((

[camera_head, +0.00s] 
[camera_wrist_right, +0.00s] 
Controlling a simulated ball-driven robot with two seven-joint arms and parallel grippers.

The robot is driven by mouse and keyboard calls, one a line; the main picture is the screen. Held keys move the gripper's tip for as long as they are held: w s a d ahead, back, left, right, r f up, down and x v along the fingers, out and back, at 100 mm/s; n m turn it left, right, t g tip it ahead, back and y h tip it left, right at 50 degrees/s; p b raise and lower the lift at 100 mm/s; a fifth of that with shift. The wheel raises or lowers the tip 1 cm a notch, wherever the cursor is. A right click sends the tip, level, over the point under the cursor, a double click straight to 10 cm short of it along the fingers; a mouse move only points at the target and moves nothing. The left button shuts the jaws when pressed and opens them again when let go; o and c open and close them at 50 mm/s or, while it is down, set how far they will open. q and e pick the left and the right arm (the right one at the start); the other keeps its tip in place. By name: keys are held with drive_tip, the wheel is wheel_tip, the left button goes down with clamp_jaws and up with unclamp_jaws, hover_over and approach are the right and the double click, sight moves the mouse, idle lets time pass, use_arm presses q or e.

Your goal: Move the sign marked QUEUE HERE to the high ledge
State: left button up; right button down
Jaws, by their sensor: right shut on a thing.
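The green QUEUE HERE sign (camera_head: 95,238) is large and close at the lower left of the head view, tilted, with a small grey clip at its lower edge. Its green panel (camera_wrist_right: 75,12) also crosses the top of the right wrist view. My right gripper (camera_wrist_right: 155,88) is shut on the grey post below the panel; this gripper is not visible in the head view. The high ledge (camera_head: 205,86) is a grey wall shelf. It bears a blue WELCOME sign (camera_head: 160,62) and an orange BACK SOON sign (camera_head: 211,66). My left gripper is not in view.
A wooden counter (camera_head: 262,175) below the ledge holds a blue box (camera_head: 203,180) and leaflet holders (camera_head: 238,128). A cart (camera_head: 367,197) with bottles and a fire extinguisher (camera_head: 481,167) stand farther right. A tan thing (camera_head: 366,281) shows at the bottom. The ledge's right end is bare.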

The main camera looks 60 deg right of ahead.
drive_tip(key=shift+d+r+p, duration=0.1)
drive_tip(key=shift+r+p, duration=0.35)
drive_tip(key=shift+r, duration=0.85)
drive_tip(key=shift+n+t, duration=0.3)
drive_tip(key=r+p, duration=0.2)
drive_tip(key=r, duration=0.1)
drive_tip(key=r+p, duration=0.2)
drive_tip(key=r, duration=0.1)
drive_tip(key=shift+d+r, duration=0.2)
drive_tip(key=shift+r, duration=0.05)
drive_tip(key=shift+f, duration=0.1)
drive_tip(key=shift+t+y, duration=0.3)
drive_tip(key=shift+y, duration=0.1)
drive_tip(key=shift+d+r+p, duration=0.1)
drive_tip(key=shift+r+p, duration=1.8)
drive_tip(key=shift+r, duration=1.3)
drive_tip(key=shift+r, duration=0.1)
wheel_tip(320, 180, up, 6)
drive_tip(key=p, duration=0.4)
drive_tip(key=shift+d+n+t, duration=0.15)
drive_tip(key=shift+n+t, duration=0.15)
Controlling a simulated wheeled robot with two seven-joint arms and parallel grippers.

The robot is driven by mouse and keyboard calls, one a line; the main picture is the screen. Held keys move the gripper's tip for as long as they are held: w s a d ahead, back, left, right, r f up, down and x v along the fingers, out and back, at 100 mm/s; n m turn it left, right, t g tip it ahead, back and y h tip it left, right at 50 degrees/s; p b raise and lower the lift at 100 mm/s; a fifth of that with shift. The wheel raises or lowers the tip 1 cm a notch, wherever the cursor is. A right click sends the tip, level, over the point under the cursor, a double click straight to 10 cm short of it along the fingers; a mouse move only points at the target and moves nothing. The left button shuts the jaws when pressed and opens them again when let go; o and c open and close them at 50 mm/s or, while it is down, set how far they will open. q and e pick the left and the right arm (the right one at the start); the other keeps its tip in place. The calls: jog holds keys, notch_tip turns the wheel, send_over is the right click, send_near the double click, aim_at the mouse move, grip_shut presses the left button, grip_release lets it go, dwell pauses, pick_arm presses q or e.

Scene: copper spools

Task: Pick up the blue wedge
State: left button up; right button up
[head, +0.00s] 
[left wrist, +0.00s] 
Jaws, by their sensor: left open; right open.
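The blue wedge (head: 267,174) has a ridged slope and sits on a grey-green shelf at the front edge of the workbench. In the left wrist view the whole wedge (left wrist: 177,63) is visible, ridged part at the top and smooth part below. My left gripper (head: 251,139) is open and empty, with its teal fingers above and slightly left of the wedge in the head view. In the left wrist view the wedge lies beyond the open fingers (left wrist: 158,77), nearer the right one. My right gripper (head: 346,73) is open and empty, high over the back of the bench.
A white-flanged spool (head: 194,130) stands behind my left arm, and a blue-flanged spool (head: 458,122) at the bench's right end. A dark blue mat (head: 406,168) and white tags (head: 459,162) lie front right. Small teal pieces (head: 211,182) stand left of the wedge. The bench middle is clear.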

))

» What this task involves:
Locate "[head, +0.00s]" in the material, then quote the line that contains it and all lines after it through the final one.

» Expected answer:
[head, +0.00s] 
[left wrist, +0.00s] 
Jaws, by their sensor: left open; right open.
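The blue wedge (head: 267,174) has a ridged slope and sits on a grey-green shelf at the front edge of the workbench. In the left wrist view the whole wedge (left wrist: 177,63) is visible, ridged part at the top and smooth part below. My left gripper (head: 251,139) is open and empty, with its teal fingers above and slightly left of the wedge in the head view. In the left wrist view the wedge lies beyond the open fingers (left wrist: 158,77), nearer the right one. My right gripper (head: 346,73) is open and empty, high over the back of the bench.
A white-flanged spool (head: 194,130) stands behind my left arm, and a blue-flanged spool (head: 458,122) at the bench's right end. A dark blue mat (head: 406,168) and white tags (head: 459,162) lie front right. Small teal pieces (head: 211,182) stand left of the wedge. The bench middle is clear.

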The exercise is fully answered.